Permafrost regions have long winters associated with lengthy periods of darkness at higher latitudes, and extended stretches of daylight during summer. With little or no solar radiation

and considerable radiative cooling during the long winters, the net radiation becomes negative. The air is much colder than the ground or its overlying snow, producing a strong negative ground heat flux, and the freezing front descends into the active layer. The frost-table, which represents the lower limit of the seasonally thawed zone, also rises as freeze-back continues.

The next process is water movement to the freezing front. The process of water migration induced by the thermal gradient at the front. Soil moisture redistributes with a greater concentration near the surface.

Translocated water freezes and form lenses of ice, which are impervious to meltwater percolation in spring

As spring starts (during at the end of April), snow melts. The cold Arctic snow usually produces flow fingers that are confined zones of concentrated flow that move ahead of the general front of meltwater advance. Meltwater delivered to the base of the snow by the flow fingers can penetrate the frozen soil, which is made pervious by dilation and dessication cracks and by the voids left by the partially melted ice lenses.

infiltration rate is inversely proportional to the moisture content, particularly the ice content near the surface. Hydraulic conductivity of frozen soil is two orders of magnitude less than that of the same soil in unfrozen condition.. In continuous permafrost areas, the considerable supply of meltwater in spring, coupled with a shallow, thawed zone to hold this water, invariably leads to extensive surface ponding and runoff.

The thawing of the active layer is governed by the ground heat flux. Runoff can occur as surface flow, groundwater flow and interflow.

Surface flow

In spring when the thawed zone in the active layer is shallow, most of the slope runoff occurs as flow through snow or as surface discharge. As water is discharged below a snow patch, surface flow may or may not be seen depending on the position of the water-table in the active layer. When the watertable rises above the ground surface, both overland flow and flow channelled in rills are generated. This is particularly prominent in spring because a frozen substrate close to the ground surface hinders percolation at a time when water supply is abundant. Bafore runoff is generated, however, depression storage has to be satisfied. The demand of depression storage depends on the microtopography of the slope. So, during the wet period, a rise of the water-table above the slope in low-lying areas causes surface runoff. The surface flow is variable in time and in areal extent, depending on the amount of water supply and the proximity of the prost-table to the surface. There, the bulk of total annual runoff is discharged in spring when the slopes are at least partially snow covered. Expressed as a ratio of the available snow water equivalent, surface runoff in the Arctic and the subarctic environment varies from a negligible quantity to over 70%.

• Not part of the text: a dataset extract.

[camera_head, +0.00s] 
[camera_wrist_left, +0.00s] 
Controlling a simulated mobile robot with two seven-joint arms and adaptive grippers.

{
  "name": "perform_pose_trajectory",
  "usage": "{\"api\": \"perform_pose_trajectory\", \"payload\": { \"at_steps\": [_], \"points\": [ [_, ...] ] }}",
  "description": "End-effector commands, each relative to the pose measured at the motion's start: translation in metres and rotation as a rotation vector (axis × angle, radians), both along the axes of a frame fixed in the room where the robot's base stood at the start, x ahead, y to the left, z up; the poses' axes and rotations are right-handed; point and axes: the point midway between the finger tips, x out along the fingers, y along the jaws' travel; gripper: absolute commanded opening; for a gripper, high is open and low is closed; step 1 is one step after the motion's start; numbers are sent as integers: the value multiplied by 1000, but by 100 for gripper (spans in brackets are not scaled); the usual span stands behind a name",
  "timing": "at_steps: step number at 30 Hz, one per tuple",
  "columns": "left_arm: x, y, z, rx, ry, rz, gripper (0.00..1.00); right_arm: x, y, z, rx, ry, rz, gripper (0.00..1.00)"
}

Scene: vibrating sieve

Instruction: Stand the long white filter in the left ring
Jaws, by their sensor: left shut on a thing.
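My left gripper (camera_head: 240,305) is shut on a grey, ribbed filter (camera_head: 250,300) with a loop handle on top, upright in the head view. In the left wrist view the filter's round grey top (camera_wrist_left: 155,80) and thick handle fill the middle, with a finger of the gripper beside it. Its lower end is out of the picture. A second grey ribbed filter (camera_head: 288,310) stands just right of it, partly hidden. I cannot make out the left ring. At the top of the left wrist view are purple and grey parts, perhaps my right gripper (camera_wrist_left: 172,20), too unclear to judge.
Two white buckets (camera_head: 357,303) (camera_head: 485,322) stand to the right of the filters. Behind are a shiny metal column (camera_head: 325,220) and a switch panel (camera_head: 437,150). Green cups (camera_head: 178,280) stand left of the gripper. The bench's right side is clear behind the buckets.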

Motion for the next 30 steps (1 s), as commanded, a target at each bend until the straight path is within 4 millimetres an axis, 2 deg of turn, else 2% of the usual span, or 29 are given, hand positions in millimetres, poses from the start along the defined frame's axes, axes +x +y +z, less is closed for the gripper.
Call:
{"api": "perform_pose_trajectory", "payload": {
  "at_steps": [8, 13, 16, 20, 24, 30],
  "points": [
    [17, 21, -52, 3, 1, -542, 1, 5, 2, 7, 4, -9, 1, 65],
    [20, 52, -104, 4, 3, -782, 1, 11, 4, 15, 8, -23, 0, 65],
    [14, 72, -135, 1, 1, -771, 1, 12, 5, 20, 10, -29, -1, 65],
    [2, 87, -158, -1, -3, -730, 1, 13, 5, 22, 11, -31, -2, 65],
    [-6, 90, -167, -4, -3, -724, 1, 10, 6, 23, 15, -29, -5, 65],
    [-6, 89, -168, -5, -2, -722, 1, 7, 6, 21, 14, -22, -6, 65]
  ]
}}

On different segments of a slope, surface and subsurface flows can occur together or they can alternate, depending on whether water emerges or submerges in the active layer.

Subsurface water can be distinguished as subpetmafrost, intrapermafrost and suprapermafrost groundwater, depending on whether the water is found beneath, within, or above the permafrost. In continuous permafrost areas, suprapermafrost groundwater provides the most common source for subsurface flow. Total grounflow is seldom more than 10% of annual runoff.

Subpermafrost groundwater may be considered to be relict in origin except where there are unfrozen zones along which meteoric water can penetrate to the base of the permafrost. This source of groundwater occurs in surficial deposits or in bedrock and artesian flow is quite common. In the discontinuous permafrost zone, it emerges in springs or seeps through river and lake beds.

Intrapermafrost groundwater is found in perennially unfrozen zones (called talik) within the permafrost. Taliks are sometimes maintained by thermal springs, but more often they are kept open by the flow of warm groundwater

Suprapermafrost groundwater is meteoric in origin and, if not drained before winter, may be stored as ground-ice in the active layer.